Congrats on a very amibitious article, but let's not jump to hasty conclusions...

GPU-limited results do not necessarily mean "going for the bigger CPU does not make sense" ! To be blunt, Ultra graphics and unplayable framerates simply cannot give much insight into CPU performance.

IRL no one is satisfied with 25 fps in Eyefinity; you'd go for lighter graphical settings, thus revealing potential differences between CPUs and chipsets.
The same goes for single widescreen and you can see that when the GPU is big enough to "catch a breath", CPU variability does exist... In my view, the article should start here - looking for the differences, not making them vanish under improbable settings...

Edit: btw, physical cores ≠ maximum threads. The i7 2600K is a 4-core CPU.

scavvenjahh raises an excellent point. In a lot of cases, Metro in particular, the system is obviously GPU limited. Of course a more powerful CPU wouldn't help in that case. Playable settings, while horribly annoying from a benchmarking standpoint, would be a lot more useful as a realistic metric.

Also, this article misses the huge difference in minimum framerate in Metro, particularly with a powerful GPU. By focusing on the average, that may only go up 1-2 fps, it misses that the minimum frame rate may go up by 5-15, or 25%-75%. If a game runs at 20fps, even briefly, it will feel slugging and frustrating to play during those demanding segments. Going from 20 fps to 25, 30, 35 yields a tangible difference, and greatly improves the perceived gameplay. Spending more on a CPU that raises that minimum to 30+ will assure smoother gameplay during the most demanding segments, and thus would be well worth it.

As such, looking at the minimum as well as average frame rates, I wouldn't go any lower than an AMD FX-6350 or a 4-core i5 on the Intel side. And if you're pairing it with a powerful GPU such as the AMD R9 280X, then stepping up to the more expensive AMD FX-8350 or Intel i5 3570K / 4670K is entirely justified to ensure smoother gaming throughout. Otherwise, your $25 savings on the CPU could inflict a 17% performance drop on your $300+ GPU during the most demanding parts - i.e. the parts where you'll need that performance most.

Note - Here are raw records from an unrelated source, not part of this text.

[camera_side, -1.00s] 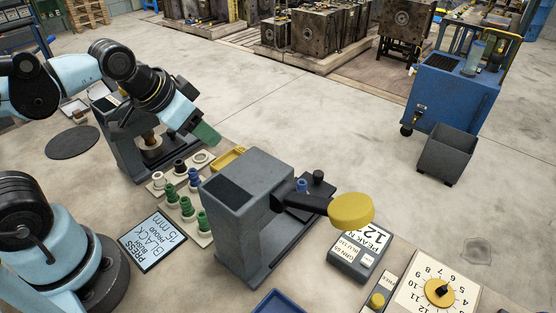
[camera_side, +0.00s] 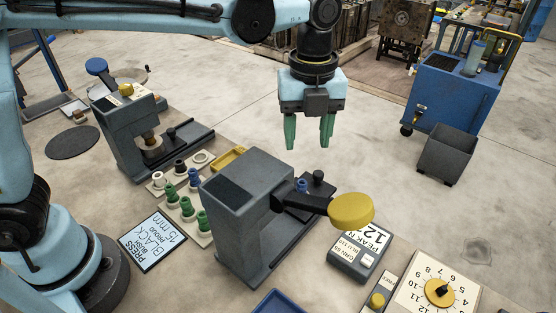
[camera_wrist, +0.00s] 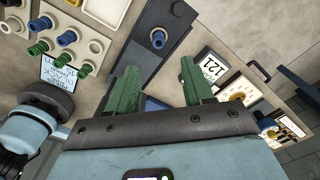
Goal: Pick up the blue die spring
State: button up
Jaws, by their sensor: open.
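My gripper (camera_side: 309,138), with two green fingers, is open and empty, high above and behind the grey press with the yellow-ended lever. In the wrist view the open fingers (camera_wrist: 158,76) point toward that press's bed. A blue die spring (camera_side: 302,185) stands on the bed, partly hidden by the black lever; it also shows in the wrist view (camera_wrist: 158,38), just beyond and between the fingertips. Other blue pieces (camera_side: 193,175) stand on the pale rack (camera_side: 207,239) beside green ones.
The grey press (camera_side: 232,215) and its yellow lever end (camera_side: 351,210) stand close to the blue spring. A second press (camera_side: 121,128) stands at left. A display box (camera_side: 357,262) and dial panel (camera_side: 437,290) lie to the right. The air around my gripper is clear.

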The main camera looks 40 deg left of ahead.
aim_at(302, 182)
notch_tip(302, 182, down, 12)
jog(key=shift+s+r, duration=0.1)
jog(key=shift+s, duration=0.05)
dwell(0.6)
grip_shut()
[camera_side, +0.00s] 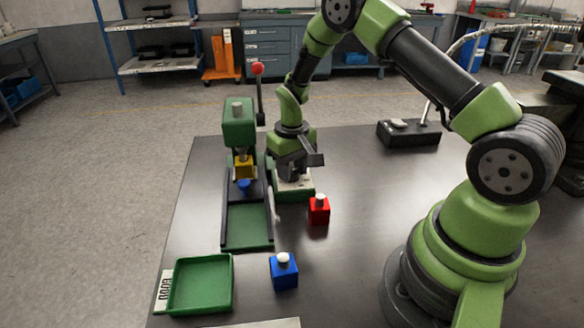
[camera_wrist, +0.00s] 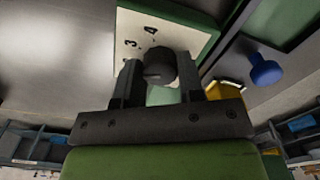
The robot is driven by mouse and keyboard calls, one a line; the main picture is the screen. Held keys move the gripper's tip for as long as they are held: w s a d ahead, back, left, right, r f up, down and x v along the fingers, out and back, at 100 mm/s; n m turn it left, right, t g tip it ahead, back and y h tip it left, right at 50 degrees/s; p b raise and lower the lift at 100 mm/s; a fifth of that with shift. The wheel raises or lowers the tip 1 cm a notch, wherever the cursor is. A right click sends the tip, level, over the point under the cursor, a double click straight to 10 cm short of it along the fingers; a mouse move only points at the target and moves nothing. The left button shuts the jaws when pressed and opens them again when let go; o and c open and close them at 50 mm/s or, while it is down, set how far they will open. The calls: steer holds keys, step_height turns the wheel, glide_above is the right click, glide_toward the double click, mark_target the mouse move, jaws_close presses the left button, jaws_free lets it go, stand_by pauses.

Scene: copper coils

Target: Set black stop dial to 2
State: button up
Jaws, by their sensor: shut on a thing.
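The black stop dial (camera_wrist: 160,64) is a round dark knob on a pale plate (camera_wrist: 130,24); a 3, a 4 and part of another mark show on the plate. My gripper (camera_wrist: 160,82) is shut on the dial, with one finger at each side of it. In the side view my gripper (camera_side: 294,168) points down over the pale plate (camera_side: 297,184) on a green base, right of the green press (camera_side: 238,130). The dial is hidden there by the gripper. I cannot tell which number the dial points to.
The press has a red-ball lever (camera_side: 258,68), a yellow part (camera_side: 243,166) and a blue knob (camera_side: 245,186). A red block (camera_side: 319,212), a blue block (camera_side: 284,273) and a green tray (camera_side: 203,261) stand nearer. A black box (camera_side: 408,134) sits behind; the right tabletop is clear.

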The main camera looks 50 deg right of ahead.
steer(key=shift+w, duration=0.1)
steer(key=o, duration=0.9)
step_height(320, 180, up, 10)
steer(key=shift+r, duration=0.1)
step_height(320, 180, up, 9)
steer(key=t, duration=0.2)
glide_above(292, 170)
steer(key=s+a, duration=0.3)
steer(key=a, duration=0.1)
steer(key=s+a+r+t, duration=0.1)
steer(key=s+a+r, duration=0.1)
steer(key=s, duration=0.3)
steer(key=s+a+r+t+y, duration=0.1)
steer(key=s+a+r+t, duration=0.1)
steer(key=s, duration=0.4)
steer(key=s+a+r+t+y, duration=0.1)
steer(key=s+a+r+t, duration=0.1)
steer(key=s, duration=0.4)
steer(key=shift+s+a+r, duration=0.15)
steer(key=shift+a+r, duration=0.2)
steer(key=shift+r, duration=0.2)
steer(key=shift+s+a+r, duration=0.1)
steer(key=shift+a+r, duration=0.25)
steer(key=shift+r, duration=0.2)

Thanks for finding those. I've fixed them.


Not all instances were GPU limited. In the widescreen results, we see that the CPU does have impact in some instances. And, the framerates in many of the single screen tests were playable.

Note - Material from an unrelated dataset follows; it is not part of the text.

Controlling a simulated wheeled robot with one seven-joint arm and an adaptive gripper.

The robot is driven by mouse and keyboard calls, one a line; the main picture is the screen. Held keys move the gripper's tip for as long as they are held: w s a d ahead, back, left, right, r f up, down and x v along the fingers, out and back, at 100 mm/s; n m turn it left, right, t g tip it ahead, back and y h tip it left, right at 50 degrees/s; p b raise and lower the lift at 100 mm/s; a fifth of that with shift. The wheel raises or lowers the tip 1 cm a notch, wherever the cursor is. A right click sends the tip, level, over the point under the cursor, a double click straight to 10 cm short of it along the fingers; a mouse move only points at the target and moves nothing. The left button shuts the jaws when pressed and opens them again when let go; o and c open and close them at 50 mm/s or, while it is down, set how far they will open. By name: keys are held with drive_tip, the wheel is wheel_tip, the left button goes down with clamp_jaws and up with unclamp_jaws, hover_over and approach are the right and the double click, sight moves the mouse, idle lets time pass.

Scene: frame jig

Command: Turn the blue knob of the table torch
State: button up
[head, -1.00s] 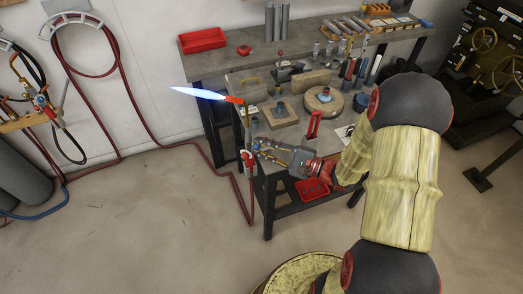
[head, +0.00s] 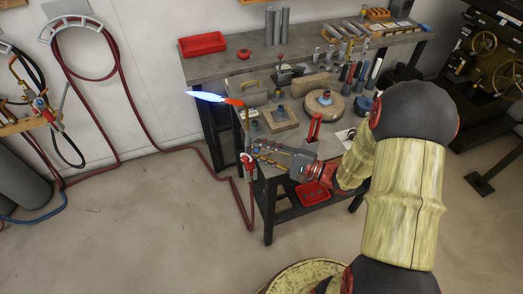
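The table torch stands at the left front corner of the workbench, with a red nozzle (head: 233,101) on an upright stem and a red valve body (head: 247,161) low down. A blue flame (head: 206,96) burns leftward from the nozzle. My gripper (head: 258,151) reaches in from the right, with its fingertips at the torch's valve, around a small blue spot that is the blue knob (head: 257,148). The fingers look closed on the knob, which they mostly hide.
The workbench (head: 275,143) holds wooden blocks, a round wooden piece (head: 320,103) and a red stand (head: 314,127) near my arm. A red hose (head: 242,205) hangs from the torch to the floor. The floor to the left is open.

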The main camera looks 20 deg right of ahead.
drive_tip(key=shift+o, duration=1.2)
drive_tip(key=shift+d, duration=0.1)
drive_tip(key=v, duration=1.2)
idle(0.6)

I agree on the 25fps in EF. I'm doing some testing in CFX now to help get rid of the CPU limits. My goal with the article was to shed light not on the minor differences or nuances between the chips or chipsets. Personally I don't worry about such details. I guess I'm not as much of a hardware enthusiast as I once was. My goal was two-fold. One was to show that high-end CPUs don't given real-world gaming benefits to correlate with their price tags. I fell victim for two upgrade cycles thinking I needed a big Core i7 CPU. The other was to try and show the price/performance matrix between CPU and GPU combinations.


Bad copy-paste on my part. Fixed.


I agree that Metro is really stressful on a system. That's one reason I included DiRT Showdown, as it isn't as demanding.


I agree that minimum framerates are important. That is why I included them in the tables. Adding them to the graph would have made it too confusing. It may have worked had I done one graph for each GPU (three lines on each graph - mix, max and avg).

The minimum data probably should have gotten more of a spotlight. In general the minimums on the EF side had little variability. There were some improvements in minimums in the widescreen testing. The APUs tended to have significantly lower minimums, especially when paired with an R9 280X. However, the minimums with the two lower GPUs still tended to be steady across each processor. For Metro and DiRT, the mid range FX-6350 had similar minimums to the higher priced Intel CPUs. Unigine Valley was the one instance where the CPU really showed marked minimum improvements was the Intel CPUs matched with the R9 280X.


I agree that the FX-6350 or i5 are real minimums for gaming performance. And, I agree that with the higher GPU, you can see the benefit of the higher end CPU. Really, this is the kind of conversation I was hoping to get out of the article. And I was hoping to help people put their dollars to best use. Hopefully everyone feels we've done both.